Jesus just makes a simple request. He told them to watch and pray with him. That was a simple task that they could do. At the very least they would be showing support for their friend who was in anguish. More importantly, they would have been following the will of God. Jesus, true God, wanted them to watch and pray. But they couldn’t even do that. They didn’t give their friend the support that he asked for and they didn’t do what God asked of them. They succumbed to their own personal exhaustion. They were tired and they took a nap. We can be critical of the disciples but we also have to recognize that we wouldn’t be any different.

Think about how we react when either we or a loved one is afflicted with terrible struggles. If it is a loved one, we might react just like the disciples. Rather than fully supporting our loved one and taking care of their needs, we have that temptation to focus on ourselves. We pat ourselves on the back that we have gone above and beyond to help them in their time of need. After a while we might start to turn away when they ask for help because we have become too exhausted by their problems. Do we truly put God first by putting the needs of others before ourselves? Or do we only help others when it is convenient for us?

Or what about when we are overwhelmed by struggles? Do we pray that God would help us or do we try to solve the problem ourselves? Do we pray that God’s will be done or do we only pray that God does exactly what we want? In those times when we are overwhelmed, does our obedience to God’s commands go right out the window? What if we endure a painful injury like a broken bone? Is our foul language excused at a time like that? What if a loved one dies? Is it then OK to be angry with God and doubt his love? What about when I am in a bad mood? Is it permissible to snap at others angrily or act in unloving ways? The easy option in these situations involves sin. The tougher action is to bring our problems to God and submit the outcome to his Will.

Our Savior Jesus does that tough action. He brings his issue to God in prayer and he submits the outcome to God. That is why he is our perfect Savior. For all the times that we failed to submit our problems to God, Jesus laid his problem before his Heavenly Father. For all the times that we wanted only our will to be done, Jesus prayed that the Father’s will be done. Jesus prayed for the Father’s will and then he carried out that will by going to the cross in our place. Jesus lays everything before God in prayer and after he has finished praying, he calmly lets God’s will be done.

In the closing verses of this section, Jesus says to the disciples, “Are you still sleeping and resting? Look, the hour is near, and the Son of Man is betrayed into the hands of sinners. Rise, let us go! Here comes my betrayer!” (Matthew 26:45-46). Here Jesus doesn’t really chastise the disciples. Sure he questions them but then he moves on to the next subject. He points out that the time is at hand for him to be betrayed. In these words, he is no longer overwhelmed with sorrow. Rather there is a calm confidence. There is the confidence that he is doing God’s Will. He knows what has to be done. He doesn’t question or doubt God’s Plan.

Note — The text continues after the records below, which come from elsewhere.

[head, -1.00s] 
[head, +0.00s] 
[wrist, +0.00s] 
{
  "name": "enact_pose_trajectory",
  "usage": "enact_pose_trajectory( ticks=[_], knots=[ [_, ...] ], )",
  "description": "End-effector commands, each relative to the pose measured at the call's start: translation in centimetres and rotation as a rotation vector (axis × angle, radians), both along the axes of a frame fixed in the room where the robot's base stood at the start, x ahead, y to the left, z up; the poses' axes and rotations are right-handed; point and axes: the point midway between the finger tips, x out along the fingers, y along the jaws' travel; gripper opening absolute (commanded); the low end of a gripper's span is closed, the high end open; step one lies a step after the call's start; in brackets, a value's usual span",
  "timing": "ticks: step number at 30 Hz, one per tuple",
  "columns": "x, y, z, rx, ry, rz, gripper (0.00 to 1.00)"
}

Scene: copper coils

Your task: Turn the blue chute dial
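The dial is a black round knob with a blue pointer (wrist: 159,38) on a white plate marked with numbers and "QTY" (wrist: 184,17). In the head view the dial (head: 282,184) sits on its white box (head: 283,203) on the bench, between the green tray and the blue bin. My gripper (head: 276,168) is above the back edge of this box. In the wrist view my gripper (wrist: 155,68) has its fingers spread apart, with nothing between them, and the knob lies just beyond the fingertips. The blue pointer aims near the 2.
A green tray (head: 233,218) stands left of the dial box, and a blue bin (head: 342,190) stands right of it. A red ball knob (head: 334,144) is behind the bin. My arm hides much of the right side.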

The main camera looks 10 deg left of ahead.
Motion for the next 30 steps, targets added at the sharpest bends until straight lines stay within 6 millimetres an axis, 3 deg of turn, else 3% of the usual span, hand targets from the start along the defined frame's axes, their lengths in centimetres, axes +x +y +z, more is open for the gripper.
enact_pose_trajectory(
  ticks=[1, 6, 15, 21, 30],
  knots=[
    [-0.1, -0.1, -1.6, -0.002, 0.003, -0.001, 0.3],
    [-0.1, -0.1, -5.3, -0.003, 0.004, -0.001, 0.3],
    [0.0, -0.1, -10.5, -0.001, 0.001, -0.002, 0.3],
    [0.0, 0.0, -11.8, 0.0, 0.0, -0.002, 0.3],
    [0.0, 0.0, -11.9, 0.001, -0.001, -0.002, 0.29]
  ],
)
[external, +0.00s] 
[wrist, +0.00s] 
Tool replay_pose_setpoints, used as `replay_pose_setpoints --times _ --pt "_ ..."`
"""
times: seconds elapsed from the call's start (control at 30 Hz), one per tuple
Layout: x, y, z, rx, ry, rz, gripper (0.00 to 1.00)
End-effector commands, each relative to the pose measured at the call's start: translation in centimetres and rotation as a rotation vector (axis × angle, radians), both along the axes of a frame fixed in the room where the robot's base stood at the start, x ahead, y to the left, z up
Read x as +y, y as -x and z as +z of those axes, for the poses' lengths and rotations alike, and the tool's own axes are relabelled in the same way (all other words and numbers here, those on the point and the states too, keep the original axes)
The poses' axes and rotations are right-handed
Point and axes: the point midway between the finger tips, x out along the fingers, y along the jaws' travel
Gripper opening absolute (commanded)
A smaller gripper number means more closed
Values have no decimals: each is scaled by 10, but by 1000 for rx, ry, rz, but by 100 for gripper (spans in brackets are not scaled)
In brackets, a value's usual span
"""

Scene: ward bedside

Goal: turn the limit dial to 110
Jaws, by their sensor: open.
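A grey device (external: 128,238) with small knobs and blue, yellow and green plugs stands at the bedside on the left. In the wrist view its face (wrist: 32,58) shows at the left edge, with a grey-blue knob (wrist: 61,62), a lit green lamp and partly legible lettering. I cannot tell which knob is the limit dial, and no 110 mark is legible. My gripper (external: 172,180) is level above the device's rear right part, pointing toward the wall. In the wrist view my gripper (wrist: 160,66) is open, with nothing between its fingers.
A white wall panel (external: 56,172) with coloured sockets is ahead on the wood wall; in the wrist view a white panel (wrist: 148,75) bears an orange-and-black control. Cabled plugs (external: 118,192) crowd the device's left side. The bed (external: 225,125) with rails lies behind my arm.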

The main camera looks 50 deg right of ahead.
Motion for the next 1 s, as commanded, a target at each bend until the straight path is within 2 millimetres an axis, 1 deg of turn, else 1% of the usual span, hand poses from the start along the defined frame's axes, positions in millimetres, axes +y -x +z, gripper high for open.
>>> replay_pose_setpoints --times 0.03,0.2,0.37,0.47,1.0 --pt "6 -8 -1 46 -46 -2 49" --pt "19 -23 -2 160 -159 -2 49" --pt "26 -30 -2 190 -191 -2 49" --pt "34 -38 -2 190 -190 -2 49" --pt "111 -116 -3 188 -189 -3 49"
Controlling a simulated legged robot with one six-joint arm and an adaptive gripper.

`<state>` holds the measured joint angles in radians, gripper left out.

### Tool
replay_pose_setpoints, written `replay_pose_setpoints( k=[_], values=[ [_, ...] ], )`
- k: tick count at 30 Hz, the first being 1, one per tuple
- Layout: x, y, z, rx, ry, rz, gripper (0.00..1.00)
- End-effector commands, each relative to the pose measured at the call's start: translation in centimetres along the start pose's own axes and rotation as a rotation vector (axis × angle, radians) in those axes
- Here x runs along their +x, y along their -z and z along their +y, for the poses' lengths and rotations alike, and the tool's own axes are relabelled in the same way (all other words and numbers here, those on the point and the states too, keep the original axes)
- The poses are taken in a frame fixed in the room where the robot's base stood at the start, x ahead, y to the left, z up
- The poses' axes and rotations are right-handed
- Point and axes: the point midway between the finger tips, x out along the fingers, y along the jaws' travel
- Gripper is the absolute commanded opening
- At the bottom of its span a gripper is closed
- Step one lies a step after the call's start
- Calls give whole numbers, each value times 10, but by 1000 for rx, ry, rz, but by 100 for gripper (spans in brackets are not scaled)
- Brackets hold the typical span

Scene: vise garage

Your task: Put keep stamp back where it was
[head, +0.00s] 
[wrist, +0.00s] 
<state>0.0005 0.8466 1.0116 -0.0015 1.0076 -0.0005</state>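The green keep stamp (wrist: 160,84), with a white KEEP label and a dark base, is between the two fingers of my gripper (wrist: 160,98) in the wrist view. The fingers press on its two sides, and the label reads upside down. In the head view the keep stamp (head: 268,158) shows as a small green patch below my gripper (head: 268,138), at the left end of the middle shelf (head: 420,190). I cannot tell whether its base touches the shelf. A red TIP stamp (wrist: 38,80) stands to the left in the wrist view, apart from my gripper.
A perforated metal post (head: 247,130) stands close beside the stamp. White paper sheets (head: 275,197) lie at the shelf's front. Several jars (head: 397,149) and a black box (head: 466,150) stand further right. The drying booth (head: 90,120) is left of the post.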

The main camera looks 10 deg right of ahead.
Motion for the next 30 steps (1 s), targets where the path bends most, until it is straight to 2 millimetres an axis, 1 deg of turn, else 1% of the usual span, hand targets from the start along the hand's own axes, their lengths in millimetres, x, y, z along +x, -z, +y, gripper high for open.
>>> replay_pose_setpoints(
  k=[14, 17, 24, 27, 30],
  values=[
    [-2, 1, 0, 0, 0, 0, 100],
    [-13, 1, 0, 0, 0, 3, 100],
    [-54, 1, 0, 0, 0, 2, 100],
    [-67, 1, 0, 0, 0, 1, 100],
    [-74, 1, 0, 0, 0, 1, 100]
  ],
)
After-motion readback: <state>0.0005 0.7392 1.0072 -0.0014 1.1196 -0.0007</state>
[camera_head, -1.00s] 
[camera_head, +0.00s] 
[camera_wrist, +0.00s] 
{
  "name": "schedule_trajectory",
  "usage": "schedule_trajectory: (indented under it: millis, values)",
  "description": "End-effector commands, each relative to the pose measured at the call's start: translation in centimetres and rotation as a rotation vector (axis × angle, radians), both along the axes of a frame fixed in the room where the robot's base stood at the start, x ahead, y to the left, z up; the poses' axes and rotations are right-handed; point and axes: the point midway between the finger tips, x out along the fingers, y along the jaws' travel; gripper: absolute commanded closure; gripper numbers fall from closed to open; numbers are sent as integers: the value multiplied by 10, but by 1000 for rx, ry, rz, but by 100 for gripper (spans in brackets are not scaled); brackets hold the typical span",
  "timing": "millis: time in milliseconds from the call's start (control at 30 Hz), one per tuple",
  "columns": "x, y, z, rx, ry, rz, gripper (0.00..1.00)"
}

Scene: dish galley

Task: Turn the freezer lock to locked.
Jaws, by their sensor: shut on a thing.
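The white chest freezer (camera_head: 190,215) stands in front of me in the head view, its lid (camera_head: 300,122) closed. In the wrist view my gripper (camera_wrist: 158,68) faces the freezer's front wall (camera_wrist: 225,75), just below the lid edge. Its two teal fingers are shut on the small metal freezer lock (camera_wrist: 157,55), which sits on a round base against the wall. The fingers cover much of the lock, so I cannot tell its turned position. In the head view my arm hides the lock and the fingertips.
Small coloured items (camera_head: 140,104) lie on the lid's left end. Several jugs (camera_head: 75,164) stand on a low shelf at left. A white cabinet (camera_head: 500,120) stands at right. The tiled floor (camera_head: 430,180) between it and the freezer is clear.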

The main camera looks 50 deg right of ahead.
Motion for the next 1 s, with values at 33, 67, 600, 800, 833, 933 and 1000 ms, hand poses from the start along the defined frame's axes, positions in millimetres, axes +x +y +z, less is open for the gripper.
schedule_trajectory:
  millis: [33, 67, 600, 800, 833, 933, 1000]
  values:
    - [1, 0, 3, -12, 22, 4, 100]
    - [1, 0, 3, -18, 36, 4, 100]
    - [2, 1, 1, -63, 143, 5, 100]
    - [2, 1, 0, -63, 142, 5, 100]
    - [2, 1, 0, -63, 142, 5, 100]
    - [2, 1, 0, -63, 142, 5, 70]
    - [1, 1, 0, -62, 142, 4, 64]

Think about how we always see the proper attitude from Jesus when it comes to following God’s Will. His purpose for doing so was always about saving us. When people ask “What would Jesus do?” the answer is always that he would perfectly obey the law. We can’t live up to his perfection. Rather we look to his perfection because through him, we are forgiven. In every temptation, Jesus perfectly followed the will of God. Jesus earns our forgiveness.

Because of all that Jesus has done for us, we can have the same kind of calm confidence that Jesus displayed when he was about to be betrayed. Rather than worrying about all of our problems, we can bring them before our God in prayer. After bringing those problems to God, we submit everything to his will and trust that he truly is taking care of it in the best possible way. This truth gives us comfort as we move forward in this life. The burden of responsibility doesn’t rest with us. We can breathe a sigh of relief as we let God carry our burdens.

He gives us the strength we need to continue to fight against temptation. We already know that he has conquered sin, death, and the devil. He fulfilled that promise for us and we are confident that he will carry out the promise to work all things for our benefit. Even if we have to face death, we know where we are going after this life. When we see how much Jesus has loved us, it makes all those other problems seem much less troubling. It is a great joy to know our eternal salvation.